Monday, Mar 17th 2008 No Comments

The Monday Metropolis: Subway Updates

Three bits of subway news updates for the faithful readership… this, of course, CN Reviews’s faithful readership. The scary thing is that yours truly doesn’t appear on the outside to be a journalist — he’s no press credentials and has one of those “civilian” (as opposed to “pro”) cameras.

But even the slightest move of the Beijing Subway system can’t escape eyes of David Feng… A trip to Shaoyaoju station on Line 13 reveals that the folks behind the Subway system are making the best just a bit better (although from a personal viewpoint, better albeit slower)…

Installing: New AFC Systems

There is a rumor going around that David Feng will get a new MacBook Air and an iPhone by the time Line 10 opens in June 2008. There is also a rumor going around that the new Subway gates will get thinner, making the once-productive David Feng bag (with a 17-inch PowerBook G4 and a MacBook) a perfect candidate for The Computer Bag Combo That Will Always Be Stuck In The Subway Access Gates.

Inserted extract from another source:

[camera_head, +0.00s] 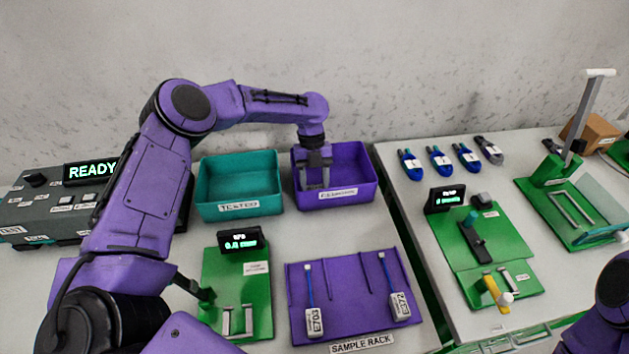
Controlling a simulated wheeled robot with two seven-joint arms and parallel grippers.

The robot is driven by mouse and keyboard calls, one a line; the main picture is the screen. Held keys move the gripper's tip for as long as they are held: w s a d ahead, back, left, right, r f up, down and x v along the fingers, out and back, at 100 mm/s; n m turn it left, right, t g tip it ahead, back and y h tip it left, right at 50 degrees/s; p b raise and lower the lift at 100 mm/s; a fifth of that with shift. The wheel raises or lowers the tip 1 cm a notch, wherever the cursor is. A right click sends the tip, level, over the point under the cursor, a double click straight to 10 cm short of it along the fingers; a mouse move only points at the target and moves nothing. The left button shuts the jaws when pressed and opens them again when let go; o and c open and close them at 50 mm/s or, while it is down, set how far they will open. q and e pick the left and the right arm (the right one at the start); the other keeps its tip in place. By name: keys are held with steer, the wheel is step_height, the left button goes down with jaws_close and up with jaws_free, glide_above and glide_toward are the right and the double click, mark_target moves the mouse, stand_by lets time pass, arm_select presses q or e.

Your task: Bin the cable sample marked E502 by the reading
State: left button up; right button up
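My left gripper (315,179) points down into the purple bin (357,194), whose front label is too small to read. Its two fingers stand apart, with no cable visible between them. The teal bin (222,209), labelled TESTED, stands left of it. The purple sample rack (343,295) holds two blue cables with white tags, a left one (309,287) and a right one (387,273). Their tag codes are turned and too blurred to read surely, so I cannot pick out E502. The purple bin's floor is partly hidden. My right gripper is out of view.
A tester (45,205) showing READY stands at the left. A green fixture (258,290) with a small lit display (240,242) sits left of the rack. On the right table are several blue connectors (440,162) and green fixtures (515,283). A gap separates the tables.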

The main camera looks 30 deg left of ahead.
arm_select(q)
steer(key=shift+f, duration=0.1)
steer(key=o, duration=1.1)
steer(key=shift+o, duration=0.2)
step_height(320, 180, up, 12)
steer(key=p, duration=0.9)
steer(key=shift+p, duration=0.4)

Today, I got to see the new, thinner and less productive AFC access gates being installed.

At first sight, it seems like those AFC access gates on Line 13 will be just a bit wider than their devilishly thin Line 5 counterparts. Even so, they’ll be a lot thinner than the current “wide access” gates, which are merely POS machines without any physical access barriers. (There is a “human” access barrier nearby (I know this sounds “bad”) in the form of the ticket checker — he or she will stop just about anyone from entering the subway system without paying for a ticket.)

AFC access gates aren’t new to Beijing — if you were there on the very last day of 2003, you saw Line 13 start using them. An all-AFC subway network, though, is new to the capital. The Underground Powers That Be have apparently let David Feng be more productive: a March 2008 intro was rolled back to May 2008, which has since then been unproductively (or in the eyes of yours truly, productively) rolled back to June 2008.

Testing: New Automated Ticketing Systems

Meanwhile, to make the subway stations even less humane (ah — I long for the days of buying your ticket from the ticket lady, and getting the lady next to the steps to rip your ticket into shreds as you enter the subway system), The Underground Powers That Be are thinking of installing all-automatic ticketing system, which — by the way — will support English (although we’re not sure if Chinglish will be used as a stepping stone, language-wise).

Presently, the auto ticketing systems seem less than spectacular — displays on the top of the machine plus tacky moving pics of the Temple of Heaven. Come June 2008, however, these machines should be ready for the masses.

Building: The New Subway Line 10 Link

As I headed outside Exit B, I was a tad disappointed that the subway station didn’t have a connection handy with the soon-to-be-reality Subway Line 10. Then I saw this:

If my eyes and brains aren’t tricking me, this will probably be the new link to Line 10. They’ll probably add a covered extension so that people won’t get to change trains in freezing snow or merciless rainstorms.

Nearby the existing Shaoyaoju Line 13 station (in what can only be best-described as “flesh pink” in color) are four glass cubes, which are supposed to be Line 10 stations. Some even have the station signage done; this, though, is less than perfect, with white-on-yellow text.

Even so, I left the station feeling — well, if I may, feeling the change. This Shaoyaoju station, ever so close to my former university (UIBE, or the University of International Business and Economics), is no longer going to be an isolated station in the middle of nowhere.

Things are changing.

And the funniest thing is — I’m no longer going to school — chez UIBE.